** Instruction **
Using the entries that follow, state how many lines contain the word "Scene". The response is that number and nothing more.
==== Items ====
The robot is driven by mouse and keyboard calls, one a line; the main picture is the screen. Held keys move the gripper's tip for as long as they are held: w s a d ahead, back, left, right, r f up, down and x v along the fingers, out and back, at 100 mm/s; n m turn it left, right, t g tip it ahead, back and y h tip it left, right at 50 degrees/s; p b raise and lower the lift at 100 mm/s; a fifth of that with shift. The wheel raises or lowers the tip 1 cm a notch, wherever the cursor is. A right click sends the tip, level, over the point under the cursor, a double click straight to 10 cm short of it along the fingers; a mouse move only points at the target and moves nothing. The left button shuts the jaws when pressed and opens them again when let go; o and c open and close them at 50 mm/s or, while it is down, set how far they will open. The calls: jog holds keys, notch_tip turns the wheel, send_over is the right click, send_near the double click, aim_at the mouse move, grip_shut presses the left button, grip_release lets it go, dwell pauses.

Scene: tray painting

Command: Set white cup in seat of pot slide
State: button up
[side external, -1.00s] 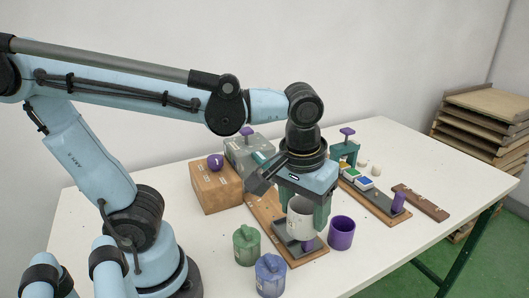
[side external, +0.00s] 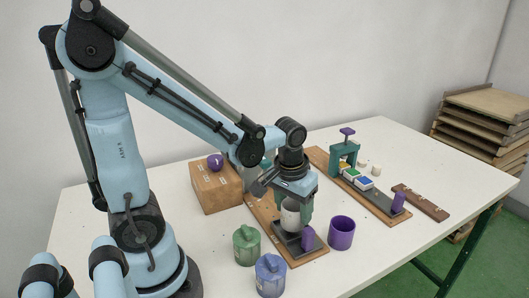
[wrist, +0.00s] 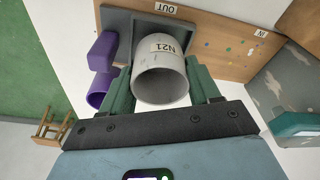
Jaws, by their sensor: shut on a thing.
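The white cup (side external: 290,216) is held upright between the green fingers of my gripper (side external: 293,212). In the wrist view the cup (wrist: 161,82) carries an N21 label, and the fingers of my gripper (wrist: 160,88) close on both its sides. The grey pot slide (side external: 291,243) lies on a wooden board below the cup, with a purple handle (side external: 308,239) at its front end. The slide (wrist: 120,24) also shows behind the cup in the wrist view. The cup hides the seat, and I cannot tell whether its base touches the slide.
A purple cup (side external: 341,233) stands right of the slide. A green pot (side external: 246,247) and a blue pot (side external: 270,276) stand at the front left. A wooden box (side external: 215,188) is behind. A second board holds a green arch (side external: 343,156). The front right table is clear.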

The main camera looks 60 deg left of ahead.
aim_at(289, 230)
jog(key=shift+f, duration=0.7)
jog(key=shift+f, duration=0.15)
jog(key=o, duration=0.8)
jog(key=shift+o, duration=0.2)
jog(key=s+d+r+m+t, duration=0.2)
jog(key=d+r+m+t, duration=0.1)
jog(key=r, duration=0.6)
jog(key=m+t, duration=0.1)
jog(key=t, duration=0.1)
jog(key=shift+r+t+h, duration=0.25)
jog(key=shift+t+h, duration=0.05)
====
==== Items ====
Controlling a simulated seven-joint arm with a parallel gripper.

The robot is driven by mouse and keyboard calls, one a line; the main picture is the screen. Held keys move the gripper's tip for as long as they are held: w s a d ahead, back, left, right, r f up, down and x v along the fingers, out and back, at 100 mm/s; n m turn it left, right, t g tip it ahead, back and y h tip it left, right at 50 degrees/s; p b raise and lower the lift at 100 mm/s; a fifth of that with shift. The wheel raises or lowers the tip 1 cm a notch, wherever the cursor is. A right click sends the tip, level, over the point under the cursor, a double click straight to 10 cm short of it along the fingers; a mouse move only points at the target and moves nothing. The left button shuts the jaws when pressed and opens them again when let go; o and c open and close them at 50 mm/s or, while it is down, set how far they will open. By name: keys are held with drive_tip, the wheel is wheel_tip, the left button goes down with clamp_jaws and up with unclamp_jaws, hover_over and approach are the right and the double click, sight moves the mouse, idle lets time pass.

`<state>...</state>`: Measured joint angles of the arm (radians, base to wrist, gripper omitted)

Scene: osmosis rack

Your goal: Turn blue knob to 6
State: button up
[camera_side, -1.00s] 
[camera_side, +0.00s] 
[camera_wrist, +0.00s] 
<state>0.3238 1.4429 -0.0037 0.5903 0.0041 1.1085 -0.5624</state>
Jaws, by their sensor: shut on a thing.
====
** Finished answer **
2